# WHAT YOU HAVE TO DO:
Go through the material and tally the lines containing the string "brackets". Give the total alone.

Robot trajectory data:
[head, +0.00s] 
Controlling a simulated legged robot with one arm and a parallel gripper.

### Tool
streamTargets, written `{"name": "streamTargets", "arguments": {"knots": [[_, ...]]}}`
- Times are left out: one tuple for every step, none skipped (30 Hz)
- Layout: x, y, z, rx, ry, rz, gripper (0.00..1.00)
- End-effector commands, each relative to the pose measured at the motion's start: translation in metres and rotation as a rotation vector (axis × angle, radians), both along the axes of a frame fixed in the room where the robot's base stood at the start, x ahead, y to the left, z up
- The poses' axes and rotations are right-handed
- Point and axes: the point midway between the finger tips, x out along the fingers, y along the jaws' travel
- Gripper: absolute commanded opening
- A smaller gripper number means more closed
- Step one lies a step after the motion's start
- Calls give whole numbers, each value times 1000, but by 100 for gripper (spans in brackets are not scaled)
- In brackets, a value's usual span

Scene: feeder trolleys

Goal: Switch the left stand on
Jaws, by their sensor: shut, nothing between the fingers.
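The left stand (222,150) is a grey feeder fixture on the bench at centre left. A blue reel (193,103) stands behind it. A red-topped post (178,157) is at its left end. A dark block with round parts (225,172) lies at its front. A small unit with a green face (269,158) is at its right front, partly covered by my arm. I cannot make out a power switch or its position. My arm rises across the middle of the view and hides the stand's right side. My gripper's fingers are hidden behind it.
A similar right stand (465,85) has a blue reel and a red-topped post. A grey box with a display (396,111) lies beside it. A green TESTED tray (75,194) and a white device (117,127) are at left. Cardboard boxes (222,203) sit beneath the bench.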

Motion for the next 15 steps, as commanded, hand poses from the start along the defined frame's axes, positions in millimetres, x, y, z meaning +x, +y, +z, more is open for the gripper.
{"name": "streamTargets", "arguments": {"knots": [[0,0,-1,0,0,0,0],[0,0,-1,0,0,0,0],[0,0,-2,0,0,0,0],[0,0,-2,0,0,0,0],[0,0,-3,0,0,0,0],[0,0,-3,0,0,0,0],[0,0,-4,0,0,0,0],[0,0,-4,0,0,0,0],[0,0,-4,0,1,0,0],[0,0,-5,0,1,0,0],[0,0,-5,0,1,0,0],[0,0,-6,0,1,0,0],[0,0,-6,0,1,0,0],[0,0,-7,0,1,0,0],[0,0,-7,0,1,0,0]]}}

* * *

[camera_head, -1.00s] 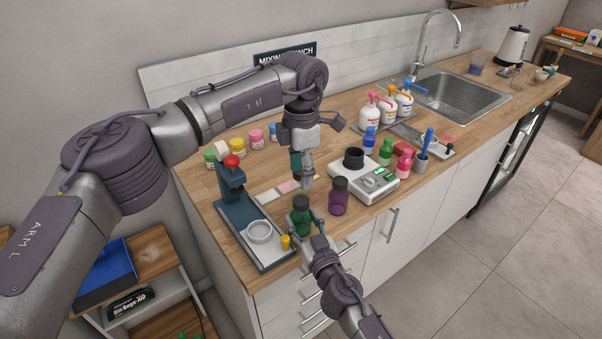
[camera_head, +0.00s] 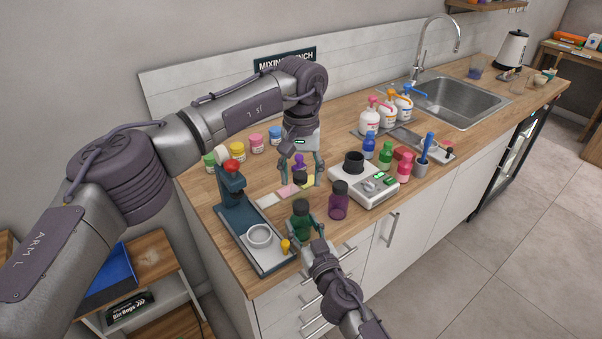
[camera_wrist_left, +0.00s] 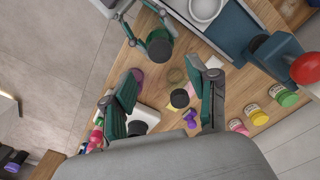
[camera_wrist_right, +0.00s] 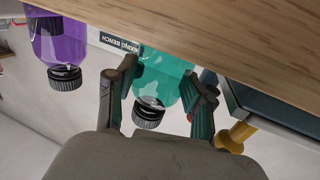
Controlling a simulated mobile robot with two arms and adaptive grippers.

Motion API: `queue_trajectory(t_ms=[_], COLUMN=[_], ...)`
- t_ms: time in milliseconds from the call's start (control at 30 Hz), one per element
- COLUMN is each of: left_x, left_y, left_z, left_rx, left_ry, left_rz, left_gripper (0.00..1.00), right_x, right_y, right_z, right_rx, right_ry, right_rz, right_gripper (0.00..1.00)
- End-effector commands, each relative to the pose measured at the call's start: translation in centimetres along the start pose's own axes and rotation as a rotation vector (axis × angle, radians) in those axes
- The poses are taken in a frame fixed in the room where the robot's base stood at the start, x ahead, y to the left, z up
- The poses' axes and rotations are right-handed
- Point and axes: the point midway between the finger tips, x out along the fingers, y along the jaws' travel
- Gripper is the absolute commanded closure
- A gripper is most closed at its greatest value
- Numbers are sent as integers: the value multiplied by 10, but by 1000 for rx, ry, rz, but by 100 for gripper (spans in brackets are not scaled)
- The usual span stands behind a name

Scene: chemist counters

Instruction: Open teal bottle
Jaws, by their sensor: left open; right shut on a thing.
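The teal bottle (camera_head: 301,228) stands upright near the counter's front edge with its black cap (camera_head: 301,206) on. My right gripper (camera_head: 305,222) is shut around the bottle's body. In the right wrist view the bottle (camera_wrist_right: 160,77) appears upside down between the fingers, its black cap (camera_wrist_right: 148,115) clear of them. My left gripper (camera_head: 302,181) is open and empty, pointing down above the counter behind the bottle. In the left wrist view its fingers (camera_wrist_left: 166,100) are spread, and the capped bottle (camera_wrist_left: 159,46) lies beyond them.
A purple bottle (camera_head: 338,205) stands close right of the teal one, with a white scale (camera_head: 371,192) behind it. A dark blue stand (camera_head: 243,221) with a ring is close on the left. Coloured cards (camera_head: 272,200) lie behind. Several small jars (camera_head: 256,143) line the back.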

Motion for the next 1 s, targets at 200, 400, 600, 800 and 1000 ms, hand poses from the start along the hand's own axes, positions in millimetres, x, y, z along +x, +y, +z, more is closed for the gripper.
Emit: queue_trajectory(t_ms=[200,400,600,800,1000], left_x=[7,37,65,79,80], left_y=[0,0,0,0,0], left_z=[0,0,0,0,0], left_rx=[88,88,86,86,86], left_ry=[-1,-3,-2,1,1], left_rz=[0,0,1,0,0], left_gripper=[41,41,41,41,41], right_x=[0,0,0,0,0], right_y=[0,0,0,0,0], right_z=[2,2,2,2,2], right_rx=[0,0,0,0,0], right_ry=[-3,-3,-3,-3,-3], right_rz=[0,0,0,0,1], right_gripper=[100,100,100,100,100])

# RESPONSE:
3